Piątek, 8 marca 2019 r.

Maciej Stolarczyk przed meczem z Koroną: - Kluczem jest to ile my strzelimy bramek

- Mieliśmy krótszy mikrocykl, bo graliśmy w niedzielę. W poniedziałek zaprosiłem zespół na wspólną kolację, to jest dla nas tradycyjne spotkanie, na które zaprasza nas zaprzyjaźniony restaurator i robi to bezinteresownie. Jest to tradycja i bardzo często takie spotkania robimy - mówił na konferencji prasowej, przed meczem z Koroną Kielce, trener zespołu Wisły Kraków, Maciej Stolarczyk.

- Jest to dla mnie bardzo istotne, aby zespół był nie tylko razem na boisku, ale też, aby te relacje pozaboiskowe były kluczowe, zwłaszcza w tym momencie, kiedy nie punktowaliśmy w ostatnich meczach i kiedy przytrafiały nam się te momenty, w których nie mogliśmy odczuć smaku zwycięstwa. Dlatego też chciałem żebyśmy wspólnie spędzili czas, bo bardzo ważne jest, aby nasze relacje nie były tylko "szatniowe", ale również czysto ludzkie. Chciałem żeby wszyscy byli na takim spotkaniu - dodał trener.

- Mamy przed sobą Koronę Kielce, czyli zespół, który prezentował się do tej pory bardzo dobrze. Też doznał zimnego prysznicu w postaci porażki z ostatnią drużyną w tabeli, co pokazuje jak specyficzna jest nasza liga i nie ma w niej faworytów. Każdy zespół ma swoje argumenty.

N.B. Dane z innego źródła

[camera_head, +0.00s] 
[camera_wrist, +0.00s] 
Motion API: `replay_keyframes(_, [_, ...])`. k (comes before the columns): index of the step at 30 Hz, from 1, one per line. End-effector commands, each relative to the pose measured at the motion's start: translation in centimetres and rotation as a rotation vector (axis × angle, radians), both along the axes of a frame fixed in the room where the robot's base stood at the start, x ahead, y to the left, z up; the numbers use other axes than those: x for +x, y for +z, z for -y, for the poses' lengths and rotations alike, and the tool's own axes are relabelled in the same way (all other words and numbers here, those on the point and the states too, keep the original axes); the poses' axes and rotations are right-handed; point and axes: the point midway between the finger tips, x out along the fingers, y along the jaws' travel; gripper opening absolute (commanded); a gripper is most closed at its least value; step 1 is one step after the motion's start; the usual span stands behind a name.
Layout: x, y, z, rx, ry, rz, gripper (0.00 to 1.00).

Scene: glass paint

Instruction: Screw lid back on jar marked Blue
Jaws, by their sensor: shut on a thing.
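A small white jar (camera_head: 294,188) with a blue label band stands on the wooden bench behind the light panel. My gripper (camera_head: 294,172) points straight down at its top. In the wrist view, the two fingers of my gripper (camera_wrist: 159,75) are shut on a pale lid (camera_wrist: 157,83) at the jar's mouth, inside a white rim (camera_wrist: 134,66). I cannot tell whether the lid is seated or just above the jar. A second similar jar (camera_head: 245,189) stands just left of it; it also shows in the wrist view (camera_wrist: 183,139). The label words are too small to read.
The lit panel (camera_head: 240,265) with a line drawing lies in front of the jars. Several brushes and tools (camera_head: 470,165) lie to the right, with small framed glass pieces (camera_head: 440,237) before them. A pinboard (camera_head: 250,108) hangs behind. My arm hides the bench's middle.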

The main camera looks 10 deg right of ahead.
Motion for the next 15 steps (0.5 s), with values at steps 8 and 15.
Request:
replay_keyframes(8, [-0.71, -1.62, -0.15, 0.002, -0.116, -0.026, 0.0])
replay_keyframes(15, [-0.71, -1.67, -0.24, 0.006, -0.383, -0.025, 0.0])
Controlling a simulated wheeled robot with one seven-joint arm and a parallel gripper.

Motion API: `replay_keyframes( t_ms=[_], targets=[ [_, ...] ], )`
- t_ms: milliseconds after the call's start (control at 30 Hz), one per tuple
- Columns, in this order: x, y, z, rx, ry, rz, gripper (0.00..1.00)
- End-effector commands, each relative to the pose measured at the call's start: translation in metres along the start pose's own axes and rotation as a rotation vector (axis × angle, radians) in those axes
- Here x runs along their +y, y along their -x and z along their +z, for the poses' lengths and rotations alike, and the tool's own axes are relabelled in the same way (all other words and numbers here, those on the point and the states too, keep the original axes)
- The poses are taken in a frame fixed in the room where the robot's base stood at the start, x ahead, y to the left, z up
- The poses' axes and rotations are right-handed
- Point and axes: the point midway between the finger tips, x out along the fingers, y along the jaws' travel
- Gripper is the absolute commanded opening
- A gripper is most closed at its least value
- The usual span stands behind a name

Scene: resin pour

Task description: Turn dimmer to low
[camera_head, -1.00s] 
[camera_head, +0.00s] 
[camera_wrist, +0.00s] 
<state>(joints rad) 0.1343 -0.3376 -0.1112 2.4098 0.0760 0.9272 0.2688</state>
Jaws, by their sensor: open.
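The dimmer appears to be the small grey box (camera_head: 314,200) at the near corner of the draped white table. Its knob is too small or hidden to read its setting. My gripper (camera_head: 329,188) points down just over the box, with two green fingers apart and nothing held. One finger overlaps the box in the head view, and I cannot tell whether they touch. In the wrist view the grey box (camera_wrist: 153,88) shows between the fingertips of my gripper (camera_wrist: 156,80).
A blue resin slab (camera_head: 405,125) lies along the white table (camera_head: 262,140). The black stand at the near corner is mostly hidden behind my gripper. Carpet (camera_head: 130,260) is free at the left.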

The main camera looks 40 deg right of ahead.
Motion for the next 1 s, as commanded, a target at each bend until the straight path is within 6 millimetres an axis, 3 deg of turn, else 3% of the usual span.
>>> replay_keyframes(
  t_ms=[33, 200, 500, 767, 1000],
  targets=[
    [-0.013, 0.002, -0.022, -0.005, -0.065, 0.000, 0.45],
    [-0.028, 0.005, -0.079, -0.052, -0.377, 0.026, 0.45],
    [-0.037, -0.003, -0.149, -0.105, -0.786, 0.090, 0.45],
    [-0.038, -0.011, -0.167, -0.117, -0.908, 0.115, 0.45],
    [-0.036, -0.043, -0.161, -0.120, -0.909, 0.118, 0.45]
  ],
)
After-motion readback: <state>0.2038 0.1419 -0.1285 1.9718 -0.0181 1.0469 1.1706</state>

Jesteśmy przygotowani na to spotkanie i będziemy chcieli pokazać dobry i skuteczny futbol - powiedział ponadto Stolarczyk, składając zaraz potem życzenia wszystkim Paniom, w związku z Dniem Kobiet.

Potem już jednak mówiono głównie o sprawach sportowych, a pierwszą była to dotycząca meczu z Pogonią, a dokładniej do potrójnej zmiany w zespole na ostatnie 30 minut, która odmieniła oblicze naszej drużyny.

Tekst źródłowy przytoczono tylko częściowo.